Over 127,000 tech workers got laid off in 2025, and more than 1,600 companies already announced cuts in early 2026. The companies doing the cutting aren’t going bankrupt. They’re getting smarter about costs. You need to get smarter too. Don’t wait for the meeting where HR asks you to hand in your laptop. Build your defenses now, while you still have.

Frequently Asked Questions

How can I protect my job during mass layoffs?

The best protection is making yourself harder to replace. Build AI skills relevant to your role, document your impact in clear numbers, and keep your network active so you have options if things shift. Workers with AI skills are significantly less vulnerable, according to Resume.org data on 2026 layoff drivers.

How much savings should I have in case of a layoff?

I’d aim for six months of full living expenses in a liquid account before anything else. That gives you enough breathing room to find a good job instead of just any job. If your current debt load makes saving hard, restructuring it now while you’re employed can free up cash faster.

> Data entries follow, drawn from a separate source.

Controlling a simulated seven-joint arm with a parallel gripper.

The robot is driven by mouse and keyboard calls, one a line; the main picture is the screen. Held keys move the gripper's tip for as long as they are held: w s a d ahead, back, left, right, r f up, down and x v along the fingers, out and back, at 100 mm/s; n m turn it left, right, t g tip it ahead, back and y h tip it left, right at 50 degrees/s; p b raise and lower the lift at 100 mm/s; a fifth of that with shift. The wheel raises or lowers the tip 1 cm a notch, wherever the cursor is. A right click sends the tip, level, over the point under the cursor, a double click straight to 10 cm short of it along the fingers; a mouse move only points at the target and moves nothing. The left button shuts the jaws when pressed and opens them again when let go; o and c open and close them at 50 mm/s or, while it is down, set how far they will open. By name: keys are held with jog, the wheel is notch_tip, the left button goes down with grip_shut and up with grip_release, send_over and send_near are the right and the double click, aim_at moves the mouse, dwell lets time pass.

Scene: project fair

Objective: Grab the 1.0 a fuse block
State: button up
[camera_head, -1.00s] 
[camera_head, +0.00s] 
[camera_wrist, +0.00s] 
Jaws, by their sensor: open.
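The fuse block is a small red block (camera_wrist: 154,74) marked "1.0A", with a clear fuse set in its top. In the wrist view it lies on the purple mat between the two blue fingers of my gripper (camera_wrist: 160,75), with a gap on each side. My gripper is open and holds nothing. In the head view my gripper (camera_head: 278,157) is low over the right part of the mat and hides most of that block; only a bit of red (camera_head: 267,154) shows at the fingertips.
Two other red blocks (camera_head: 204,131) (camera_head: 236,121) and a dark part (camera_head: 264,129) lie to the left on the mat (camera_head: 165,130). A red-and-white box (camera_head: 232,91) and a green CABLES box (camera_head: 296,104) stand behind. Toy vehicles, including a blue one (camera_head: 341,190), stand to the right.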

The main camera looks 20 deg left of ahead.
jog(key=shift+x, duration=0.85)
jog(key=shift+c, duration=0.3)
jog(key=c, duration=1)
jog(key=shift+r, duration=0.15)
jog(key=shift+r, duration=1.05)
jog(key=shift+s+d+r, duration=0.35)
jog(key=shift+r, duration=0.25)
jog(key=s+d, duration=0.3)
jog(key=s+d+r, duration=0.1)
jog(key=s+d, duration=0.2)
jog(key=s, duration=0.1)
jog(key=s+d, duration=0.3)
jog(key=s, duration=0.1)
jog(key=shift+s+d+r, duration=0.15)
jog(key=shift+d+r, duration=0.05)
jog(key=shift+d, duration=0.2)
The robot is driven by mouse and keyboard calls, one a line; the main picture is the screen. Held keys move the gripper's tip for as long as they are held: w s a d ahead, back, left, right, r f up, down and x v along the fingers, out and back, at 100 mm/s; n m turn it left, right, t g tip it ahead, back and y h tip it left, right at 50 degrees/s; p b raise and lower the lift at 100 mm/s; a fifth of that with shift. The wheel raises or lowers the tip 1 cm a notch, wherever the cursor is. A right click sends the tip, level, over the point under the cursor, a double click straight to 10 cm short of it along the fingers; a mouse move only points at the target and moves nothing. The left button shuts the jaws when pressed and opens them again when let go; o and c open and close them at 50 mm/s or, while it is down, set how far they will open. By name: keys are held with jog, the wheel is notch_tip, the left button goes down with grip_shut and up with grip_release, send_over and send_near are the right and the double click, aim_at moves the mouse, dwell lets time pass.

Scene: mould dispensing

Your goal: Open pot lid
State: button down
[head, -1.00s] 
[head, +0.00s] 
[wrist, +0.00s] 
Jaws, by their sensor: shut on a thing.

Are mass layoffs slowing down in 2026?

Not really. According to Crunchbase, more than 1,621 companies announced mass layoffs before March 22, 2026, and 9,730 tech workers were laid off or scheduled in just the week ending April 22. The pace is uneven but far from over.

Which workers are most at risk of being replaced by AI?

According to Resume.org, high-salary workers and those without AI skills face the greatest risk. Companies cutting costs see expensive employees as the biggest opportunity to save money through automation. If your work involves repetitive analysis, data entry, content production, or customer service, your role has already been evaluated by someone with a spreadsheet.

What should I do with my debt before a potential layoff?

Get ahead of it while you’re still earning. High-interest debt becomes a crisis the moment your income stops. Consolidating or refinancing now, when lenders see you as a low-risk borrower, can cut your monthly obligations significantly and give you more runway if income interruption hits.